AN ANGLESEY audience is in for a thrilling evening of “gut-punching singing" and "fevered musicality” when a popular Americana roots/folk band heads to the island.

The Birds of Chicago, who regularly sell-out gigs here, across the Pond and beyond, are set to play at the Victoria Hotel at Menai Bridge.

According to music promoter Owen Hughes, tickets for the rock and roll, poetry, roots show are already “flying out.”

The band is essentially a musical collective, chiefly built around the “chemistry and fire” between husband and wife JT Nero and Allison Russell, augmented with Chris Merrill on electric guitar.

Russell and Nero are most at home on the road, zigzagging across North America and Europe in their family band van with new baby daughter Ida Maeve in tow.

The couple both write songs and sing, but Nero, plays the guitar and percussion, whilst Russell is on clarinet, banjo, ukulele, guitar and also whistles!

They have been riding a swell of rave reviews in the Americana world since their inception in late 2012. The couple both played with different bands in the mid-noughties (Po’ Girl and JT and the Clouds) before finding their way to each other.

Nero’s voice has been described as a “fractured country soul croon,” which is wrapped in Russell’s “silver and gold tones for a harmony blend.”

Fired by the band, it’s an evening of streamlined poems, deep grooves, sharp hooks and joyful singing straight from the gut.

Their brand of rock and roll poetry can be a little hard to categorise - for those people insisting on a specific category - but it is their voices that are at the forefront.

Critics have puzzled to find the right terminology to describe their deep lyricism, gutsy singing and musicality. “Secular gospel” is just one phrase which has been coined.

Their latest album, Love In Wartime has broken through to a wider audience across the world.

Owen Hughes said: “The Birds of Chicago are absolutely fantastic.

“I saw them at the Cambridge Folk Festival and I’m really chuffed they are coming to perform at the Vic.
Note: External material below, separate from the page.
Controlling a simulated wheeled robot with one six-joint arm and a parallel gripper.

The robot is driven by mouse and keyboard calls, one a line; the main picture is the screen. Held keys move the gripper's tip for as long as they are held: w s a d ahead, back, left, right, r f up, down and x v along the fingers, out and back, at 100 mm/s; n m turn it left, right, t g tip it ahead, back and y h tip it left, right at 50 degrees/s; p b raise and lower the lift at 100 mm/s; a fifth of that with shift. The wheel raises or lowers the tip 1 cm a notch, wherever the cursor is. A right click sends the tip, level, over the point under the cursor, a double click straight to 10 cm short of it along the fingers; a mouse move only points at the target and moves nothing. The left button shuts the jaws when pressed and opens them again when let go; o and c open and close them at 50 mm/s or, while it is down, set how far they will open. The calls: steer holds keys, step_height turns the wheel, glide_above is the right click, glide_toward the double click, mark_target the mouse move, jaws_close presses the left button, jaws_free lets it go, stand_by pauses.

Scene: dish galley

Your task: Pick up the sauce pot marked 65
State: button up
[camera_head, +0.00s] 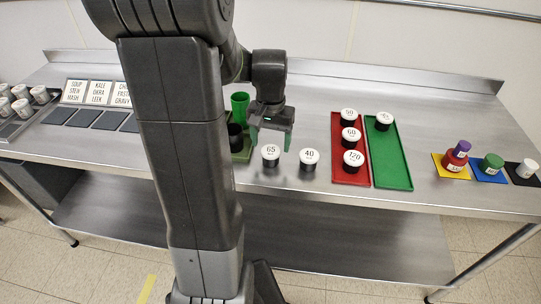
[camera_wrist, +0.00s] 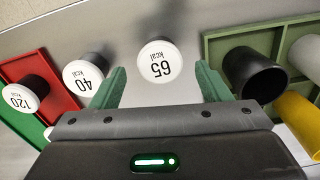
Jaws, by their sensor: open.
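The sauce pot marked 65 (camera_head: 271,154) is a small dark pot with a white lid, standing upright on the steel counter. In the wrist view the 65 pot (camera_wrist: 160,62) is between my two green fingers, toward their tips and apart from both. My gripper (camera_head: 271,143) is open and empty, pointing down near this pot; its fingertips also show in the wrist view (camera_wrist: 160,75). The pot marked 40 (camera_head: 309,158) stands just right of the 65 pot in the head view; it also shows in the wrist view (camera_wrist: 84,82).
A red tray (camera_head: 341,175) holds pots marked 50, 60 and 120. A green tray (camera_head: 392,170) holds another white-lidded pot. A green holder (camera_head: 242,158) with cups is left of the 65 pot. Coloured mats with small pots are at the right. The counter front is clear.

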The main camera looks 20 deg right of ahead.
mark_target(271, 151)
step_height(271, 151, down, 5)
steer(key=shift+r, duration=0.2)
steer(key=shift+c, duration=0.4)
People are in for a real treat and it is a really special show to start the year."

“Most of their gigs are sell-outs these days, and a friend failed to get in to see them when he was in Nashville recently!

On their website The Birds say they "consider themselves to be a rock and roll band first and foremost," but say their gigs attract "a mix of indy rockers, jam-kids and Americana/roots lovers, mixing moments of hushed attention with wild, rock and soul abandon."

Says JT Nero, chief songwriter for the band, “A good show can send you back out into the night feeling — for at least a little while – that everything isn’t broken.

“Right now, we wanna dose out as much of that feeling as we can.”

The inspiring band will be at the Victoria Hotel in Menai Bridge, on Sunday January 27. Doors open at 7.30pm. Tickets are available from Palas Print in Caernarfon (01286 674631) and Mudshark Records (01248 372407) Bangor.